The materials I will use include a series of debates among Taiwan intellectuals focusing on the "nostalgic sentiments" in Taiwan, Hou Xiaoxian’s movie "Good-bye, South, Good-bye" (Zaijian nanguo, zaijian), and the alternative music produced by the Magic Rock Records.


Writings from the Margins: Autoethnographies and the Cultural Politics of Nostalgia

Daisy Sheung-Yuen Ng, Yale University

In recent years, nostalgic accounts of "Hong Kong’s old way of life" and photograph albums of "historical Hong Kong" have become a fad in the publishing world. The last few years have witnessed the increasing popularity of a new genre of writing which tells the story of "how we grew up in Hong Kong." These memoirs are generally written by cultural elites whose life experience is professed to be representative of the collective experience of growing up in Hong Kong in the 60’s and 70’s. The object of nostalgia in these memoirs is not the autobiographical subject’s past, but the historical experience of Hong Kong people. These memoirs straddle the generic conventions of autobiography and ethnography, hence I would call it "autoethnography."

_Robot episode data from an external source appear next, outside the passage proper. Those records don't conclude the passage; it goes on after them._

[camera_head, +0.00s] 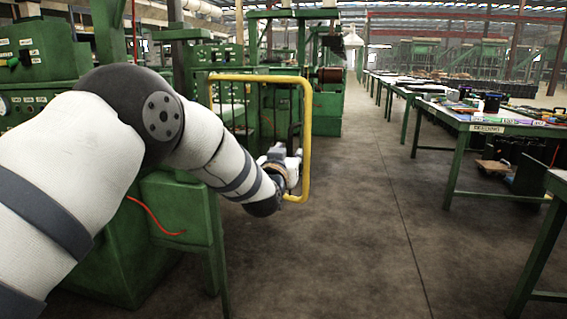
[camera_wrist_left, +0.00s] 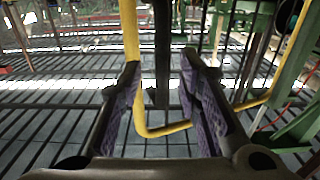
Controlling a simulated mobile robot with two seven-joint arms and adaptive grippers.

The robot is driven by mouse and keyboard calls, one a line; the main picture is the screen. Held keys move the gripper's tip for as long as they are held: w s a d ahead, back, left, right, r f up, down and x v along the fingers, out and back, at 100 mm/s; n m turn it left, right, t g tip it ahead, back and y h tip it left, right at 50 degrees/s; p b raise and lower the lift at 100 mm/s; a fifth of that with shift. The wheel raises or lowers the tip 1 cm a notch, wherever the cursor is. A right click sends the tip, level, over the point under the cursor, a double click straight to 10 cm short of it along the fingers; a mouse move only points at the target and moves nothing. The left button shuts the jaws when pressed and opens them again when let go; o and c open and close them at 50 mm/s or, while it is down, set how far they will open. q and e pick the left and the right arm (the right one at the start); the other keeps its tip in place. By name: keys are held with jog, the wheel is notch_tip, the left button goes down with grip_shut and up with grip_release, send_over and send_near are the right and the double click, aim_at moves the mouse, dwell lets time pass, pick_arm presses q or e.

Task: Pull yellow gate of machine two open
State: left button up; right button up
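The yellow gate (camera_head: 307,130) is a tube frame standing out from the green machine into the aisle. My left arm reaches across to its outer upright, and my left gripper (camera_head: 292,165) is beside the lower part of that upright. In the left wrist view, my left gripper (camera_wrist_left: 162,85) is open, with purple pads facing each other and nothing held between them. The yellow gate's upright (camera_wrist_left: 130,35) passes behind the left finger's tip, and its lower corner shows between the fingers. Whether a finger touches the tube cannot be told. My right gripper is not in view.
Green machines (camera_head: 40,60) line the left side, and a green cabinet (camera_head: 180,215) stands below my arm. Green tables (camera_head: 480,125) with items stand on the right. The concrete aisle (camera_head: 370,220) between is clear.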

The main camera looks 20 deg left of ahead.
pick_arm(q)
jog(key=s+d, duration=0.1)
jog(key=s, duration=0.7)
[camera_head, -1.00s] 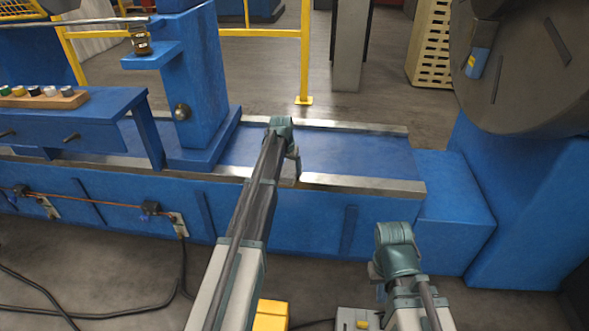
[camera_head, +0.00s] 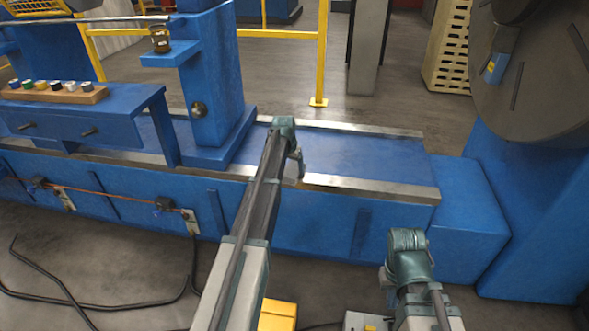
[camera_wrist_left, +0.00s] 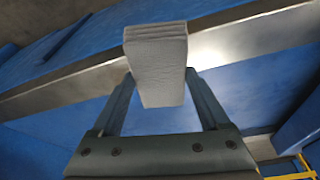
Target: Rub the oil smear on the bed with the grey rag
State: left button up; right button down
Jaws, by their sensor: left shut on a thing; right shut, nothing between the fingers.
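The blue bed (camera_head: 375,156) of the machine runs between two metal rails in the head view. My left gripper (camera_head: 297,166) is near the front rail, partly hidden by its own arm. In the left wrist view, my left gripper (camera_wrist_left: 160,88) is shut on the grey rag (camera_wrist_left: 157,55), a pale folded block. The rag shows against the rail and the blue bed; I cannot tell whether it touches them. I cannot make out the oil smear. My right gripper (camera_head: 387,283) is shut and empty, in front of the bed, mostly hidden by its wrist.
A blue upright (camera_head: 215,80) stands on the bed left of my left arm. A large grey disc (camera_head: 530,70) rises at the right. A wooden rack with several coloured pieces (camera_head: 55,93) sits on a blue shelf. Black cable (camera_head: 90,305) lies on the floor.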

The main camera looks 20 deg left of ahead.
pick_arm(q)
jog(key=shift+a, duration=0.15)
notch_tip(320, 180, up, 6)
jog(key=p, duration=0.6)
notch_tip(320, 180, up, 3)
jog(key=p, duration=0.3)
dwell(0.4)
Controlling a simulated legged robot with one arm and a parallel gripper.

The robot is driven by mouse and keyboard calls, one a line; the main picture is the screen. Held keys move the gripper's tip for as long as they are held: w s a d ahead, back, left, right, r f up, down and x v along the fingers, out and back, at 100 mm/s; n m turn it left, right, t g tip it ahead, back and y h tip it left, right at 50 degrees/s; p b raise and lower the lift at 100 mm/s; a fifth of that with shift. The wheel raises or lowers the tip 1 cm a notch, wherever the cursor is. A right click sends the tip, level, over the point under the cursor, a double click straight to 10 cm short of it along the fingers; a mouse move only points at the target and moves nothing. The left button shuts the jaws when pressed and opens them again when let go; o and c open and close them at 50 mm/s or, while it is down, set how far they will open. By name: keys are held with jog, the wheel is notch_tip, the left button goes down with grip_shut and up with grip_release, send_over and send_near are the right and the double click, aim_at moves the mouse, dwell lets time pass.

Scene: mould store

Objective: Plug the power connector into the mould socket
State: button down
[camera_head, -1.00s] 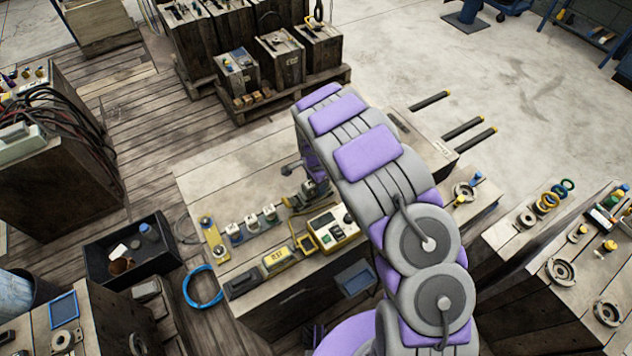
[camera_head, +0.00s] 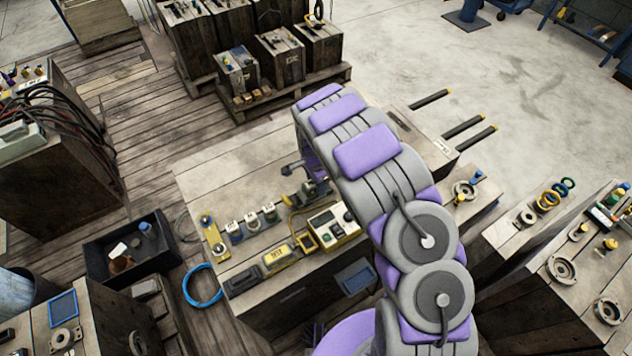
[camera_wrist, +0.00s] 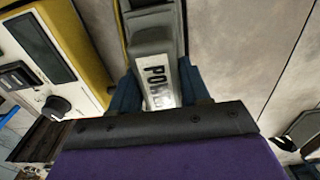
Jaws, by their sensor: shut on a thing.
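My gripper (camera_wrist: 158,92) is shut on the power connector (camera_wrist: 160,78), a grey body with a white, partly hidden label, between dark blue fingers in the wrist view. In the head view, my gripper (camera_head: 312,190) is low over the wooden mould block's top, just behind the yellow-and-white control box (camera_head: 334,228). The connector is too small and covered there to make out clearly. A grey body with a yellow edge runs on past the connector at the top of the wrist view. I cannot tell whether the connector is seated in the mould socket, which I cannot pick out.
The control box (camera_wrist: 40,50) is close on the left in the wrist view. Several small fittings with white tops stand left of my gripper, beside a yellow plate (camera_head: 214,238). A yellow-labelled unit (camera_head: 277,258) lies in front. Bare wood (camera_head: 230,180) is clear behind the fittings.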

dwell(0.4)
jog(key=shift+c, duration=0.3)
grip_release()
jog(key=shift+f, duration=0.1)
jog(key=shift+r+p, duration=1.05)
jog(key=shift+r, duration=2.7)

I would argue that these memoirs are a conscious, though arguably no less commercial, attempt at writing and recording history. The narration of the personal memories of growing up in Hong Kong or making Hong Kong home affirms a local identity which feels threatened by the nationalist discourse of One China. These memoirs attempt to re-create a collective memory and imagined community for Hong Kong people at the expense of class and gender differences. I will examine how these memoirs uphold the myth of Hong Kong’s success, and discuss the efforts of several women’s projects to challenge the capitalistic ideology underlying this myth. I will show how feminist authors struggle for the expressions of "subaltern" subject positions by experimenting with different forms of life-writing (such as oral history, testimonial narrative and culinary memoirs).